Most of these benefits are subject to income tax. However most non-cash benefits are not subject to class 1 national insurance. So if you provide £1,000 in cash, an employee may pay £200 in income tax and £120 in national insurance, leaving £680. If you provide £1,000 in benefit, the employee may pay £200 in tax and nothing in national insurance, leaving £800.
The employer will usually have to pay class 1A national insurance on such benefits. The rate is the same as employers’ national insurance for class 1. So the cash benefit is to the employee only. The employer only gets a small cashflow advantage as class 1A (13.8%) is paid later than class 1.
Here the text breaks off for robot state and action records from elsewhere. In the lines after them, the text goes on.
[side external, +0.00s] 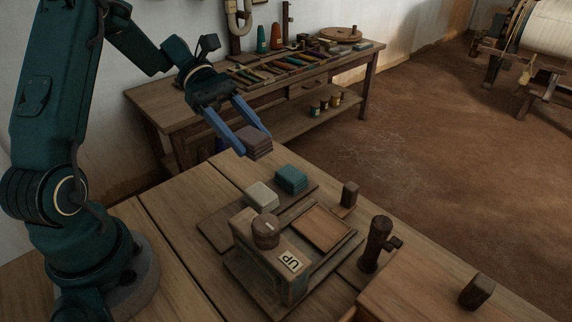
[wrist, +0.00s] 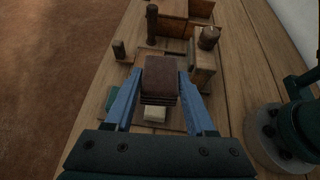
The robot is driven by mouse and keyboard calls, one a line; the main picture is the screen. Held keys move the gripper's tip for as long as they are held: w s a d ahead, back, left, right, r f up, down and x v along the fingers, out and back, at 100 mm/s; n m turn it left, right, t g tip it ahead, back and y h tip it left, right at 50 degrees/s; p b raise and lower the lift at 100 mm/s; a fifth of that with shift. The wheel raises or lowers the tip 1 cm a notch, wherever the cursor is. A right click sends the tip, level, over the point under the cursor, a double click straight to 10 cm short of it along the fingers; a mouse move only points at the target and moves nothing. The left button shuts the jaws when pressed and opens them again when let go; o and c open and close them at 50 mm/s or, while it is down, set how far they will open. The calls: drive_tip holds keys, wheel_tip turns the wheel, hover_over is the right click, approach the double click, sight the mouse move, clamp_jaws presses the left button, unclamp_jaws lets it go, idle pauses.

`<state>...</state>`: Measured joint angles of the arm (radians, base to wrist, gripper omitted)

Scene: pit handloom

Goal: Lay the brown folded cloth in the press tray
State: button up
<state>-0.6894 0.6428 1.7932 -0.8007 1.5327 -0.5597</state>
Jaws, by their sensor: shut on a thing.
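My gripper (side external: 253,142) is shut on the brown folded cloth (side external: 256,144), a squarish layered stack. It holds the cloth in the air, above and behind the teal and cream cloths in the side view. In the wrist view the cloth (wrist: 160,80) sits between the blue fingers and hides part of what lies below. The press tray (side external: 321,228), shallow with an orange-brown floor, lies on the workbench beside a wooden block marked UP (side external: 272,262). The tray looks empty in the side view. The cloth is apart from it, to its upper left there.
A teal folded cloth (side external: 291,179) and a cream one (side external: 262,195) lie on a board (side external: 215,223). A round knob (side external: 265,231) tops the UP block. A small post (side external: 349,194) and a taller dark post (side external: 376,244) stand right of the tray. A tool table (side external: 160,105) stands behind.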

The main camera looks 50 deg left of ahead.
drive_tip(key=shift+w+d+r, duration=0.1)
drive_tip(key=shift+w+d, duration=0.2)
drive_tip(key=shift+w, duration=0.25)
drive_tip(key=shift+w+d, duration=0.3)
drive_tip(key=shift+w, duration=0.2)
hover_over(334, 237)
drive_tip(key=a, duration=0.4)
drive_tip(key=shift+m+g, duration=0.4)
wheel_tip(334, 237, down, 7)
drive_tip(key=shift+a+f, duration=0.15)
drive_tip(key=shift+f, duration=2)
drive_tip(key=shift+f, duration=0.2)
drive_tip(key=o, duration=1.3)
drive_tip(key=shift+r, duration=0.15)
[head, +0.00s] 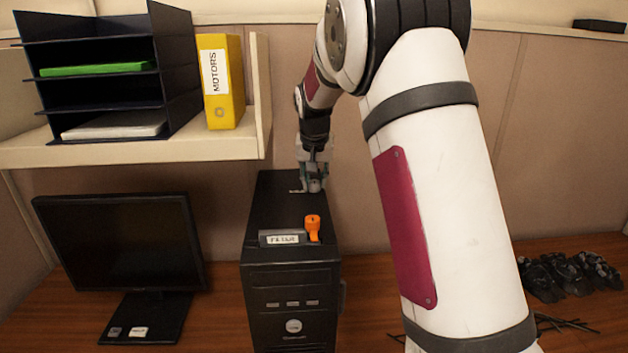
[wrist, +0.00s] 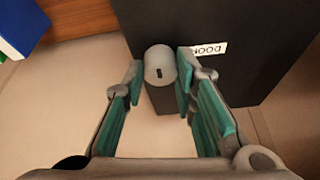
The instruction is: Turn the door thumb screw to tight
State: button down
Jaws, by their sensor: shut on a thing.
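My gripper (wrist: 160,72), with teal finger pads, is shut on the thumb screw, one finger on each side. In the head view my gripper (head: 312,182) reaches down to the far end of the black computer case (head: 284,205). The thumb screw cannot be made out there.
An orange part (head: 313,226) and a labelled grey piece (head: 282,238) sit at the case's front top edge. A monitor (head: 120,245) stands left. A shelf (head: 130,150) with a black tray stack and yellow binder (head: 221,85) hangs upper left. Dark parts (head: 570,275) lie right.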

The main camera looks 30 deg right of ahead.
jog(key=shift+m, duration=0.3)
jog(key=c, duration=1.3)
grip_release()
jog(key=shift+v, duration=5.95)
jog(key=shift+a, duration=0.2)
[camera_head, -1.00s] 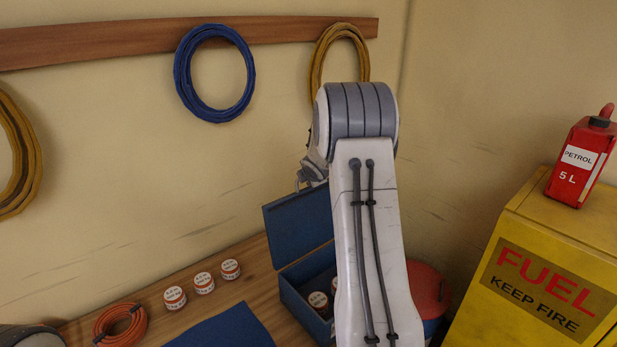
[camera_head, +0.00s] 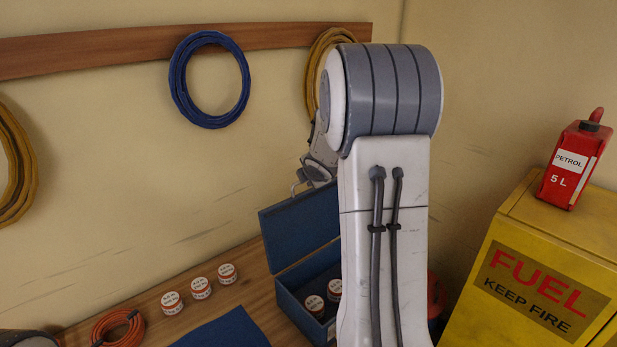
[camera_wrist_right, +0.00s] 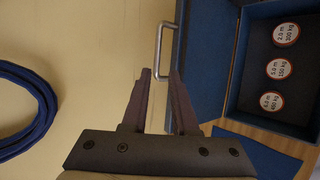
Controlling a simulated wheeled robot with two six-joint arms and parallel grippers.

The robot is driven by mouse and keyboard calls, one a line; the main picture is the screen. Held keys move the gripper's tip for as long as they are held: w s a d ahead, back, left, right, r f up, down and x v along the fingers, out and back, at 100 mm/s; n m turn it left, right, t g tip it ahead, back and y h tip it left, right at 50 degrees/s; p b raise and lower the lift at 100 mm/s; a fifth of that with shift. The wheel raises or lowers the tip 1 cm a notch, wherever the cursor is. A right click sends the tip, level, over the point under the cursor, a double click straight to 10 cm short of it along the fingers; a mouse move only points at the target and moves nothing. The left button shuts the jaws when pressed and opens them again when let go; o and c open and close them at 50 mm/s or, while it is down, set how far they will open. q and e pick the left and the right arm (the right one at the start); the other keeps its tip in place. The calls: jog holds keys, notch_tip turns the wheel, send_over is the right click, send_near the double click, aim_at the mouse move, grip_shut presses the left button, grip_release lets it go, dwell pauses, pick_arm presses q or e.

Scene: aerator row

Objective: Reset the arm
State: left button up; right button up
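My right arm (camera_head: 385,220) rises through the middle of the head view, and its wrist is partly hidden behind it. In the right wrist view my right gripper (camera_wrist_right: 160,78) is open, with a clear gap between its fingers and nothing held. Its fingertips lie near the metal handle (camera_wrist_right: 159,48) of the blue box in that view; I cannot tell if they touch. The blue box (camera_head: 296,222) stands open on the bench with labelled tins (camera_head: 315,304) inside. My left gripper is not in view.
Three tins (camera_head: 201,288) stand in a row on the wooden bench, near an orange coil (camera_head: 118,328) and a blue mat (camera_head: 228,330). A blue hose (camera_head: 178,92) hangs on the wall. A yellow fuel cabinet (camera_head: 520,225) with a red petrol can (camera_head: 572,162) stands right.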

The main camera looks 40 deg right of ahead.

Some benefits are free of national insurance and tax. These include weekly childcare vouchers, personal incidental expenses while away on business, and partnership shares in a share incentive plan. These benefits are of particular benefit to employees and employers.
Sometimes tax and national insurance can be saved by transferring cash salary to a tax-advantaged benefit in a salary sacrifice scheme. Note that such a scheme requires the contract of employment to be varied. We can ensure that any such scheme is properly implemented.
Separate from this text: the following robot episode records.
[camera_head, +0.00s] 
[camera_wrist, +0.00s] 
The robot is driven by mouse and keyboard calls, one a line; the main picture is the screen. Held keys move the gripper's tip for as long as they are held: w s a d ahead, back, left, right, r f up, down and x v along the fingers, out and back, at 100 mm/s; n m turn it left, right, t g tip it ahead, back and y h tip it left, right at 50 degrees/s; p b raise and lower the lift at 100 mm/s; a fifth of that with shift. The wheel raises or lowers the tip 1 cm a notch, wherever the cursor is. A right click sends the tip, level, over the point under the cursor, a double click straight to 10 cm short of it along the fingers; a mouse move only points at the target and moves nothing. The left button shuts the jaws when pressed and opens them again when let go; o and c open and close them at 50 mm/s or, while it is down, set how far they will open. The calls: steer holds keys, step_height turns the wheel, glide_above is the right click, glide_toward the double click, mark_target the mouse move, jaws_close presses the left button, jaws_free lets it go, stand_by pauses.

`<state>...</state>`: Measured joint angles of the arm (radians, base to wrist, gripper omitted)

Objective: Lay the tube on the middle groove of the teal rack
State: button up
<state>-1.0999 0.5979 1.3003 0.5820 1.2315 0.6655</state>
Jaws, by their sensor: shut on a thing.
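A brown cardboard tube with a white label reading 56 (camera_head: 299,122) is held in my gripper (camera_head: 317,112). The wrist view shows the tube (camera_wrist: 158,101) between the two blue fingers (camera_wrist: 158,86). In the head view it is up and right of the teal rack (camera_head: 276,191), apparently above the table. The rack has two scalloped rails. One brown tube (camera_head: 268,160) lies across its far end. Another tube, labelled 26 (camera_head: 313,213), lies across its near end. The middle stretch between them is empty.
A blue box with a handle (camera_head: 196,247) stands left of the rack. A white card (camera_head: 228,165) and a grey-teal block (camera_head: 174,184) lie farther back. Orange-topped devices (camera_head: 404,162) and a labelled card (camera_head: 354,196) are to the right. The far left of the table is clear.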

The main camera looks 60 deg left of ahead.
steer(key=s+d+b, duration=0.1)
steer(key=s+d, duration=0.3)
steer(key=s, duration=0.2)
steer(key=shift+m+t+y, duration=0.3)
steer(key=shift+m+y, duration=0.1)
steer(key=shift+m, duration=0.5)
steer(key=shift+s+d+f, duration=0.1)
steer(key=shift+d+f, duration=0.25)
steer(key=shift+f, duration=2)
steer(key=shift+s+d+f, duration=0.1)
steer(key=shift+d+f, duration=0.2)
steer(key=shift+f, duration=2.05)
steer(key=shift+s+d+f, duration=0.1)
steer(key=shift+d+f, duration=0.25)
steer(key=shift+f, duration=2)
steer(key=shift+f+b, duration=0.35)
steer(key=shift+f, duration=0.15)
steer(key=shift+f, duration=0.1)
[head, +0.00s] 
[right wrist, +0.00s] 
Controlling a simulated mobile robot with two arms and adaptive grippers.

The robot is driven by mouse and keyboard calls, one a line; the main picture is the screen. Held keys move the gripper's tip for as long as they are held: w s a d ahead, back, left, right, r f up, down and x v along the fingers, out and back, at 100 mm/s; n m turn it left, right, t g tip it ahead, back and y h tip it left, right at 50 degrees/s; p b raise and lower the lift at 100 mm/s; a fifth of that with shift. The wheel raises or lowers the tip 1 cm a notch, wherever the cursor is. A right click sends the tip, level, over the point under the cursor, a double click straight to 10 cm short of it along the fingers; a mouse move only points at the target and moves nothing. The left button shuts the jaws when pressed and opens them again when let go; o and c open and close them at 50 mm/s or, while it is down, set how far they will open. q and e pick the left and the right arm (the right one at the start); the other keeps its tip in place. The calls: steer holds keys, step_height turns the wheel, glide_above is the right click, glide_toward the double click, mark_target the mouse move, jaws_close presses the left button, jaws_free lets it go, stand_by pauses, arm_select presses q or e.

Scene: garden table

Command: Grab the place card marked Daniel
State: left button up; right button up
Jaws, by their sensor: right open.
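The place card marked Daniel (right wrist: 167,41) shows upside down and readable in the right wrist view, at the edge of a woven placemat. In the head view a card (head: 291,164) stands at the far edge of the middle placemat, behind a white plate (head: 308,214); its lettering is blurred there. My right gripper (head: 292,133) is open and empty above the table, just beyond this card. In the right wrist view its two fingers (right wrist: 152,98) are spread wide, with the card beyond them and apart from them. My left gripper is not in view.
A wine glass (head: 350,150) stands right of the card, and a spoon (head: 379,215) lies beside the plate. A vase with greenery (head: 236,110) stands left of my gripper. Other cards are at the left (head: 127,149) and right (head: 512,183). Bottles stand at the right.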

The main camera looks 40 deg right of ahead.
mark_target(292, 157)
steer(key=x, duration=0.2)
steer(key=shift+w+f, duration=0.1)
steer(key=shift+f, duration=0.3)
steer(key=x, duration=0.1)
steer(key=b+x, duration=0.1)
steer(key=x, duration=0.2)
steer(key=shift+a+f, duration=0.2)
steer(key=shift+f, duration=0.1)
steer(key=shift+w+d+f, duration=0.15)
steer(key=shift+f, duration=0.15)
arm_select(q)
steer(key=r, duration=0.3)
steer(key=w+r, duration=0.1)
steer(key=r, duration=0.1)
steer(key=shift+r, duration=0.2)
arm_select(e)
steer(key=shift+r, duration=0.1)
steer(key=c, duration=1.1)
National insurance is not just a tax, it is also a contribution towards the state retirement pension.
In broad terms, you must have paid class 1, class 2 or class 3 contributions for 30 years to qualify for a full pension. It is advisable to fill in a pension entitlement form, available from the DWP website or from Jobcentres. This is a free service from the government, and tells you how much pension entitlement you have. It highlights any missing years in your national insurance record.
As a working life is now up to 49 years (16 to 65), some years can be missing without affecting the pension. However, there have recently been a succession of sad cases of people retiring and finding they do not get the state pension they expected. By then it is too late to do anything about it.
You can make up a shortfall by paying class 3 national insurance for up to six years ago. The rate for 2011/12 is £12.60 a week, or £655.20 a year. If you have less than 30 years’ contributions, this is almost always worth doing.
If you know you will have insufficient contributions for the future, it is better to pay class 2 national insurance contributions by starting a little business, which need not make much profit. You then pay just £2.50 a week or £130 a year. This saves more than £500 a year. Class 2 also entitles you to some social security benefits that class 3 does not.
We can arrange a pension summary from the DWP for you, and can advise you on whether you need to make up your national insurance record, and, if so, how best to do it.
Unlike income tax, national insurance is calculated for an ‘earnings period’. This can be for a whole year, like income tax, but is usually for a month or however frequently a person is paid.
Sometimes someone may have different earnings periods. A sales person may receive a monthly salary, quarterly commission and an annual bonus. In this case, the earnings period is usually the shortest period. This means that a large bonus in one month could put some of the income into the 2% band, whereas it would be taxed at 12% if spread evenly throughout the year. We can advise if this could work for you.
A similar effect can be achieved for statutory maternity pay. For the first six weeks, SMP is paid at 90% of weekly earnings, calculated as an average over an eight-week period. If an annual or quarterly bonus is paid in that eight-week period, the woman will receive additional SMP.